### DIRECTION
Copy all lines below exactly as written. Leave pictures out.

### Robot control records
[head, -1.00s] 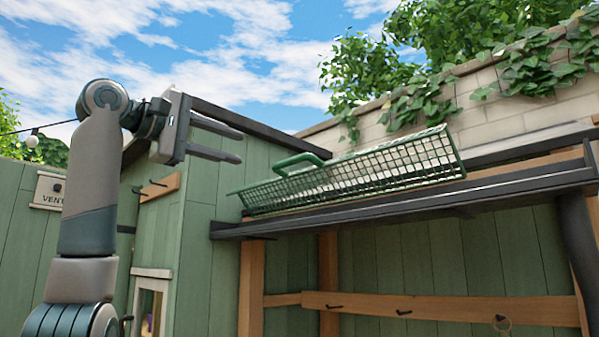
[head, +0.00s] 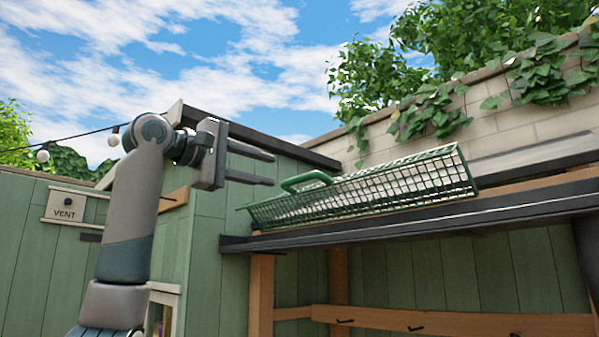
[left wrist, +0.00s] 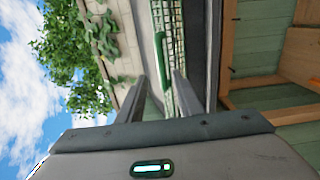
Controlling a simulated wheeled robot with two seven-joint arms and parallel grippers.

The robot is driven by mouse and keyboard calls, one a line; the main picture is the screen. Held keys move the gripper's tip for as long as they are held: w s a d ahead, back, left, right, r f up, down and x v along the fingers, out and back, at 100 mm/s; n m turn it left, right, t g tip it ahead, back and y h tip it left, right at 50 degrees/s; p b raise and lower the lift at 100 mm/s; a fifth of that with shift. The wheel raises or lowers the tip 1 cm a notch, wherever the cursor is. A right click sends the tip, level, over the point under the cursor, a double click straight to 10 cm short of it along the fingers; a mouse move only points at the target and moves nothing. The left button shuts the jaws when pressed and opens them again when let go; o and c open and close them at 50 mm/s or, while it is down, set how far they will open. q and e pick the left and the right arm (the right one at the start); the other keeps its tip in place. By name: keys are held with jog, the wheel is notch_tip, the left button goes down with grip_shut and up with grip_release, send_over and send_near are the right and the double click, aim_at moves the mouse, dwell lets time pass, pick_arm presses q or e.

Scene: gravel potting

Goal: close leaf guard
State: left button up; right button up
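The leaf guard (head: 375,193) is a green wire-mesh panel with a green handle (head: 306,181) on its upper left edge. It is tilted up above the dark gutter (head: 400,227). My left gripper (head: 275,168) is open and empty, a little left of the handle and slightly higher. In the left wrist view the handle (left wrist: 159,54) lies ahead of the two spread fingers (left wrist: 170,92), with the mesh (left wrist: 178,20) beside it. The handle does not appear to be between the fingers. My right gripper is not in view.
A brick wall (head: 510,117) with ivy rises behind the gutter. A green shed wall (head: 212,220) stands at the left, with a vent sign (head: 66,207). A wooden rail with hooks (head: 450,322) runs below the gutter. Open sky lies above the gripper.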

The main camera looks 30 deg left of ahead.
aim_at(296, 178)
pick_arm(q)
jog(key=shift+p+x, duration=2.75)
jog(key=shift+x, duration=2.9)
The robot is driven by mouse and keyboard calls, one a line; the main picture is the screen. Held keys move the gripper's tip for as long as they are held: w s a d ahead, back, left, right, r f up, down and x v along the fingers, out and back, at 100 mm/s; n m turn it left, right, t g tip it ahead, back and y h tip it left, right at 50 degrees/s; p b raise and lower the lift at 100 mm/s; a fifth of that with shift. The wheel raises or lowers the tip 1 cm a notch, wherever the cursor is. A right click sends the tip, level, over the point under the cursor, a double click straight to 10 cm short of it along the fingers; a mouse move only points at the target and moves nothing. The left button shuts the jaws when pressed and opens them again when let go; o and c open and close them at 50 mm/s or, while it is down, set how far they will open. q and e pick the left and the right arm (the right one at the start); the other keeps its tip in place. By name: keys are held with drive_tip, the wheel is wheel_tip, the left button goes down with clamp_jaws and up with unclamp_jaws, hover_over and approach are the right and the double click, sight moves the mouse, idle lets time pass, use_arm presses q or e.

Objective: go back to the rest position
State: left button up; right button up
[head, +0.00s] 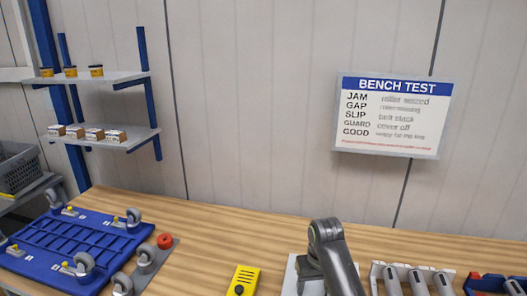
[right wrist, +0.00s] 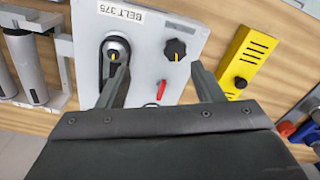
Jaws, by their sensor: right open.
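My right gripper shows in the right wrist view (right wrist: 162,84), with its two dark fingers spread apart and nothing between them. It is over a light grey test panel (right wrist: 142,28) labelled "BELT 375". The panel has a round pulley-like part (right wrist: 118,48), a black knob with a yellow mark (right wrist: 176,50) and a red lever (right wrist: 161,89). The left finger overlaps the lower edge of the pulley-like part in the picture; I cannot tell if they touch. In the head view my grey right arm rises over the panel (head: 291,273) at the bottom. My left gripper is not in view.
A yellow box (head: 244,281) stands beside the panel. Grey rollers in a white rack (head: 376,271) are to its right. The bench's back strip (head: 240,224) is clear.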

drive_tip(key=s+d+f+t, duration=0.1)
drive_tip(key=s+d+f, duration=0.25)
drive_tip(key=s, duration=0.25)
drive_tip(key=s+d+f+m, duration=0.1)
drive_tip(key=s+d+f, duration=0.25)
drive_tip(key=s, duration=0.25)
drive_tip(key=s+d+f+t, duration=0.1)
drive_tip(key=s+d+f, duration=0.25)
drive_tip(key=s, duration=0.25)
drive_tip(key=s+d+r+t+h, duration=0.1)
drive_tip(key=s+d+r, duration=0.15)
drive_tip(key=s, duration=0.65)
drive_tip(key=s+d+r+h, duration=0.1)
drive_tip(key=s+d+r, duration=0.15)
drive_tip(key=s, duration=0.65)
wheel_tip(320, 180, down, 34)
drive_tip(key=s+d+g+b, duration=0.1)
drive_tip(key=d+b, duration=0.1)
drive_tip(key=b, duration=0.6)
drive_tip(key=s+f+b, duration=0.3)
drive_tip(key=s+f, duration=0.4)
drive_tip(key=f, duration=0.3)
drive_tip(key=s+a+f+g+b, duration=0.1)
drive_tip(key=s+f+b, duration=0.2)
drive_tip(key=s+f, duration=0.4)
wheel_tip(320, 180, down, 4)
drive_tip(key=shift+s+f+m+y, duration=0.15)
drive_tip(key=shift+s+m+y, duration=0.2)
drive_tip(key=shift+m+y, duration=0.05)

### SOLUTION BELOW
[head, -1.00s] 
[head, +0.00s] 
[left wrist, +0.00s] 
Controlling a simulated wheeled robot with two seven-joint arms and parallel grippers.

The robot is driven by mouse and keyboard calls, one a line; the main picture is the screen. Held keys move the gripper's tip for as long as they are held: w s a d ahead, back, left, right, r f up, down and x v along the fingers, out and back, at 100 mm/s; n m turn it left, right, t g tip it ahead, back and y h tip it left, right at 50 degrees/s; p b raise and lower the lift at 100 mm/s; a fifth of that with shift. The wheel raises or lowers the tip 1 cm a notch, wherever the cursor is. A right click sends the tip, level, over the point under the cursor, a double click straight to 10 cm short of it along the fingers; a mouse move only points at the target and moves nothing. The left button shuts the jaws when pressed and opens them again when let go; o and c open and close them at 50 mm/s or, while it is down, set how far they will open. q and e pick the left and the right arm (the right one at the start); the other keeps its tip in place. By name: keys are held with jog, the wheel is notch_tip, the left button goes down with grip_shut and up with grip_release, send_over and send_near are the right and the double click, aim_at moves the mouse, dwell lets time pass, pick_arm presses q or e.

Scene: gravel potting

Goal: close leaf guard
State: left button up; right button up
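The leaf guard (head: 375,193) is a green wire-mesh panel with a green handle (head: 306,181) on its upper left edge. It is tilted up above the dark gutter (head: 400,227). My left gripper (head: 275,168) is open and empty, a little left of the handle and slightly higher. In the left wrist view the handle (left wrist: 159,54) lies ahead of the two spread fingers (left wrist: 170,92), with the mesh (left wrist: 178,20) beside it. The handle does not appear to be between the fingers. My right gripper is not in view.
A brick wall (head: 510,117) with ivy rises behind the gutter. A green shed wall (head: 212,220) stands at the left, with a vent sign (head: 66,207). A wooden rail with hooks (head: 450,322) runs below the gutter. Open sky lies above the gripper.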

The main camera looks 30 deg left of ahead.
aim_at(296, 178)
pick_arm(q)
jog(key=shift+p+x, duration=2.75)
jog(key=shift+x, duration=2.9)
The robot is driven by mouse and keyboard calls, one a line; the main picture is the screen. Held keys move the gripper's tip for as long as they are held: w s a d ahead, back, left, right, r f up, down and x v along the fingers, out and back, at 100 mm/s; n m turn it left, right, t g tip it ahead, back and y h tip it left, right at 50 degrees/s; p b raise and lower the lift at 100 mm/s; a fifth of that with shift. The wheel raises or lowers the tip 1 cm a notch, wherever the cursor is. A right click sends the tip, level, over the point under the cursor, a double click straight to 10 cm short of it along the fingers; a mouse move only points at the target and moves nothing. The left button shuts the jaws when pressed and opens them again when let go; o and c open and close them at 50 mm/s or, while it is down, set how far they will open. q and e pick the left and the right arm (the right one at the start); the other keeps its tip in place. By name: keys are held with drive_tip, the wheel is wheel_tip, the left button goes down with clamp_jaws and up with unclamp_jaws, hover_over and approach are the right and the double click, sight moves the mouse, idle lets time pass, use_arm presses q or e.

Objective: go back to the rest position
State: left button up; right button up
[head, +0.00s] 
[right wrist, +0.00s] 
Jaws, by their sensor: right open.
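My right gripper shows in the right wrist view (right wrist: 162,84), with its two dark fingers spread apart and nothing between them. It is over a light grey test panel (right wrist: 142,28) labelled "BELT 375". The panel has a round pulley-like part (right wrist: 118,48), a black knob with a yellow mark (right wrist: 176,50) and a red lever (right wrist: 161,89). The left finger overlaps the lower edge of the pulley-like part in the picture; I cannot tell if they touch. In the head view my grey right arm rises over the panel (head: 291,273) at the bottom. My left gripper is not in view.
A yellow box (head: 244,281) stands beside the panel. Grey rollers in a white rack (head: 376,271) are to its right. The bench's back strip (head: 240,224) is clear.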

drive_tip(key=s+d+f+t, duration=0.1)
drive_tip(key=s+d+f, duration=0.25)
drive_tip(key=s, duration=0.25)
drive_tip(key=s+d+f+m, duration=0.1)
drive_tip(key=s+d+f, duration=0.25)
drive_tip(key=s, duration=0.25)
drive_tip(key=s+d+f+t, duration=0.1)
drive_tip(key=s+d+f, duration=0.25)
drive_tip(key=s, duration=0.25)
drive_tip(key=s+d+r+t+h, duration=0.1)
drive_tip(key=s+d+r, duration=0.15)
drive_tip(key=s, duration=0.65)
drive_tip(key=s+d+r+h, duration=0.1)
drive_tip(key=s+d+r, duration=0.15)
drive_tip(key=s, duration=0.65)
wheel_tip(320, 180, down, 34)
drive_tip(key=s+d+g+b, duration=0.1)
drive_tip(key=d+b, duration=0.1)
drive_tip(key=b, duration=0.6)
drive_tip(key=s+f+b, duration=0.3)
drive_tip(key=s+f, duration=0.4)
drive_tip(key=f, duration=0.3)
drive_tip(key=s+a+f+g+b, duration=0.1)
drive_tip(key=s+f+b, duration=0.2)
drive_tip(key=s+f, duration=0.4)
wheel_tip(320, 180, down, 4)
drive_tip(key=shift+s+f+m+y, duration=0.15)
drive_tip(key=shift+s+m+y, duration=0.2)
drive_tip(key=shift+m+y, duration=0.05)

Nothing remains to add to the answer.